» **Task goal**
Produce an exact copy of the lines below that run from the line containing "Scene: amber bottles" to the line containing "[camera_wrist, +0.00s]", inclusive; any picture is omitted.

» **Information shown**

══════

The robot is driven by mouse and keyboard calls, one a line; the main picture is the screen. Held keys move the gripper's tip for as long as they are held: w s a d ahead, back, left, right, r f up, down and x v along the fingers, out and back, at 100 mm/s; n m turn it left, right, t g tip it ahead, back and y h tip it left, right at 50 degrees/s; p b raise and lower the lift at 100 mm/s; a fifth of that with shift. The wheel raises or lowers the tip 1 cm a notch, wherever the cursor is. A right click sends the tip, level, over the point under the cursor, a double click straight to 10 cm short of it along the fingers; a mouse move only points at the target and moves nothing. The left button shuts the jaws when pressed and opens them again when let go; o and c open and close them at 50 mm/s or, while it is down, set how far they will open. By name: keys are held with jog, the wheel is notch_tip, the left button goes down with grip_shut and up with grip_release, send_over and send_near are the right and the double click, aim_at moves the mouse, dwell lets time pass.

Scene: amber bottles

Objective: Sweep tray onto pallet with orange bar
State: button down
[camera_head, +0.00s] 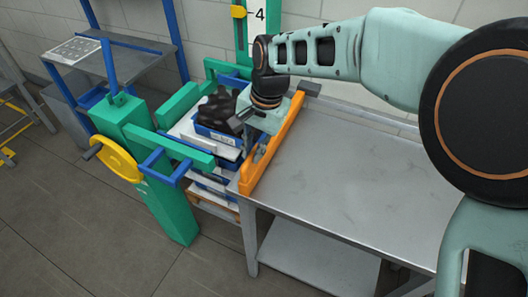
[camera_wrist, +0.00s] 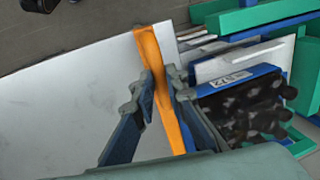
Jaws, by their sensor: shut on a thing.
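My gripper (camera_wrist: 166,95) is shut on the orange bar (camera_head: 260,165), which stands along the left edge of the metal table; the bar also shows in the wrist view (camera_wrist: 150,50). The blue tray (camera_head: 222,137), filled with dark bottles, lies left of the bar, off the table, on top of a stack. In the wrist view the tray (camera_wrist: 240,76) shows a label on its side. The pallet (camera_head: 215,207) is partly hidden under the stack at the table's left end. My gripper's fingers are largely hidden in the head view.
A green frame (camera_head: 160,165) with blue arms and a yellow handwheel (camera_head: 112,160) surrounds the stack. The metal table (camera_head: 350,165) is bare right of the bar. A grey shelf unit (camera_head: 140,55) stands at the back left.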

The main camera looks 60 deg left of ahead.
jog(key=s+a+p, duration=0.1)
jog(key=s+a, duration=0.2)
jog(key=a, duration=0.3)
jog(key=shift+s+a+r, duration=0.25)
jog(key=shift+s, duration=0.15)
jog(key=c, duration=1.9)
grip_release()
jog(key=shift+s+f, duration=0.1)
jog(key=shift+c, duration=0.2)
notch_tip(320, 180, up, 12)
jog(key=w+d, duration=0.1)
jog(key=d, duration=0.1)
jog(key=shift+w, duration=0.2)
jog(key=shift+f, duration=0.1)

══════

» **Task result**
Scene: amber bottles

Objective: Sweep tray onto pallet with orange bar
State: button down
[camera_head, +0.00s] 
[camera_wrist, +0.00s] 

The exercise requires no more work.